• _Goal_: Scan the data for "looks" and copy the lines it appears in.

#### Source material

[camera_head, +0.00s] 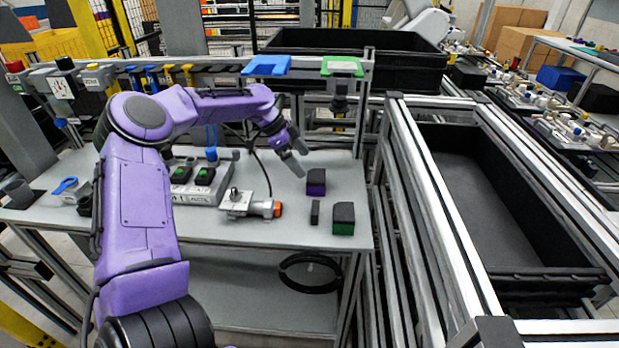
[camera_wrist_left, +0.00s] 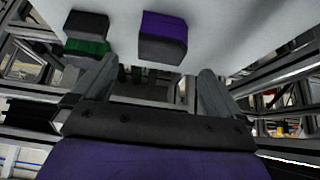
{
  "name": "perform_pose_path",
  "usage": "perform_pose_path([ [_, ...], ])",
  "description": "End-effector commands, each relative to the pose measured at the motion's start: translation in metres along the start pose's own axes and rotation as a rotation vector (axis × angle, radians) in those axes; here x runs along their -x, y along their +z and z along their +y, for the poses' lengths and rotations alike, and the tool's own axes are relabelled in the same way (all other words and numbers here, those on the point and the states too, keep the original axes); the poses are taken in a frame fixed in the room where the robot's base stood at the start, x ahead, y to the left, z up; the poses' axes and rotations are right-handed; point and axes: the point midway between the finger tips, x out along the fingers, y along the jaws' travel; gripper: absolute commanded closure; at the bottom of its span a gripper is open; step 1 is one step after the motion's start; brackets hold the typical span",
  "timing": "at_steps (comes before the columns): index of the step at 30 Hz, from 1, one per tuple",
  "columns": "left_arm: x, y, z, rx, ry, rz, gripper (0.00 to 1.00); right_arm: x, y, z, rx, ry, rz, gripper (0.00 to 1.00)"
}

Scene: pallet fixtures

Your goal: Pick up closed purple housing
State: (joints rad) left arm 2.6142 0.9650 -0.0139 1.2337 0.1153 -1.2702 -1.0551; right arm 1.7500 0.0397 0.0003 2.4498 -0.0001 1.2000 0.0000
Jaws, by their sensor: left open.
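The purple housing (camera_head: 316,182) is a small block, black above and purple below, standing on the grey table. In the left wrist view the purple housing (camera_wrist_left: 163,35) shows a purple face and a dark face, lying between the lines of the two fingers. My left gripper (camera_head: 298,158) is open and empty, above the table just left of the purple housing and apart from it. In the left wrist view the left gripper (camera_wrist_left: 158,68) has its fingers spread wide. My right gripper is in neither view.
A black-and-green housing (camera_head: 343,218) and a small dark piece (camera_head: 315,212) stand nearby. A fixture with an orange-tipped part (camera_head: 265,208) lies to the left. A metal frame (camera_head: 400,160) borders the table's right side, beside a large black bin (camera_head: 490,205).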

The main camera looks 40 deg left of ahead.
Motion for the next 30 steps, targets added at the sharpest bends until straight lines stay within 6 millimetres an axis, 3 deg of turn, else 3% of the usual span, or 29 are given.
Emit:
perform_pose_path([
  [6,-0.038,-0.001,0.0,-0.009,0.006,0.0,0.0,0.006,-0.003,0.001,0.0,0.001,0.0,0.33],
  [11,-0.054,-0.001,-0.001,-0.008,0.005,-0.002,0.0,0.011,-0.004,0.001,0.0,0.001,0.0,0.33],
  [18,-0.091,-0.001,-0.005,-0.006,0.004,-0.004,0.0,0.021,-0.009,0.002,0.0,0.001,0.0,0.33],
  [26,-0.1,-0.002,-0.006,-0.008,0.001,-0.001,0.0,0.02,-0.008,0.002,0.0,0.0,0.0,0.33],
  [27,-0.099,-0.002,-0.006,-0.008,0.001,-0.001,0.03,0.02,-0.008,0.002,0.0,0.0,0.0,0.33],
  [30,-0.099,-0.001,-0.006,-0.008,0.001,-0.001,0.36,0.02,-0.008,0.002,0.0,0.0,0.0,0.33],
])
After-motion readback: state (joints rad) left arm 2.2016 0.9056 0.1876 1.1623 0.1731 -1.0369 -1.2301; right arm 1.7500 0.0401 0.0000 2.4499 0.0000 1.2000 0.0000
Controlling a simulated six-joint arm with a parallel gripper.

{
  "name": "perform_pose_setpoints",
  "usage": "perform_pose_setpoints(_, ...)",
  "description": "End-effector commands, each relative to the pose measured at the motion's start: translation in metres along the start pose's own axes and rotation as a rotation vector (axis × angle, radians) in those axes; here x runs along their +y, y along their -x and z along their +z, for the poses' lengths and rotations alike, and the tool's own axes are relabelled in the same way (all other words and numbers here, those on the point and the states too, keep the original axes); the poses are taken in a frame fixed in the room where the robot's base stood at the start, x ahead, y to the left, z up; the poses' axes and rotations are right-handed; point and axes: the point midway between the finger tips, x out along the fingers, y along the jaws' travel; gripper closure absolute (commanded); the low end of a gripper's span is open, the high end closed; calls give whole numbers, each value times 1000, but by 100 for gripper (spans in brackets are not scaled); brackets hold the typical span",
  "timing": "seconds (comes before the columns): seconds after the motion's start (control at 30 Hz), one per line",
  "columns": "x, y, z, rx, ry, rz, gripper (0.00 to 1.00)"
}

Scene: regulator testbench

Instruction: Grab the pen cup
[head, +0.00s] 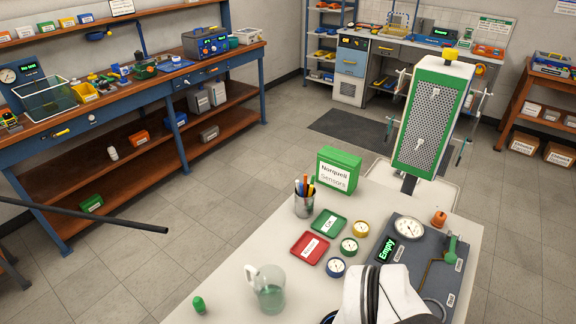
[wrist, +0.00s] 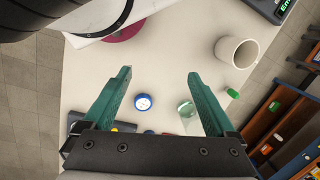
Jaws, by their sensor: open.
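The pen cup (head: 304,206) is a metal cup with several coloured pens, upright on the white table in the head view. It stands in front of a green and white box, left of a green tray. I cannot make it out in the wrist view. My gripper (wrist: 158,73) shows in the wrist view with two green fingers spread wide and nothing between the tips. Its fingers are not visible in the head view, so their distance from the cup is unclear.
The table (head: 225,270) also holds the box (head: 339,171), a red tray (head: 310,248), a green tray (head: 330,222), small gauges (head: 349,245), a glass pitcher (head: 268,292), a green cap (head: 198,304) and a gauge panel (head: 408,250). A white mug (wrist: 236,60) shows in the wrist view.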

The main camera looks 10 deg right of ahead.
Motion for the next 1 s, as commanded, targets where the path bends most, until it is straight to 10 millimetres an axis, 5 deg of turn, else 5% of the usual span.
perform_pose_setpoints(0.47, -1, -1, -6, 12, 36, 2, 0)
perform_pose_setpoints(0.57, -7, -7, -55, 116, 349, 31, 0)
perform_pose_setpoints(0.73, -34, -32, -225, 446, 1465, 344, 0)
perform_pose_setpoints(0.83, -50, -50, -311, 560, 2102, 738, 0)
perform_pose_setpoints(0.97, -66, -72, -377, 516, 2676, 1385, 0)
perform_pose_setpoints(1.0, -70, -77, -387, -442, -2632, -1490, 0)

########

• _Answer in full_:
The main camera looks 40 deg left of ahead.
The main camera looks 10 deg right of ahead.

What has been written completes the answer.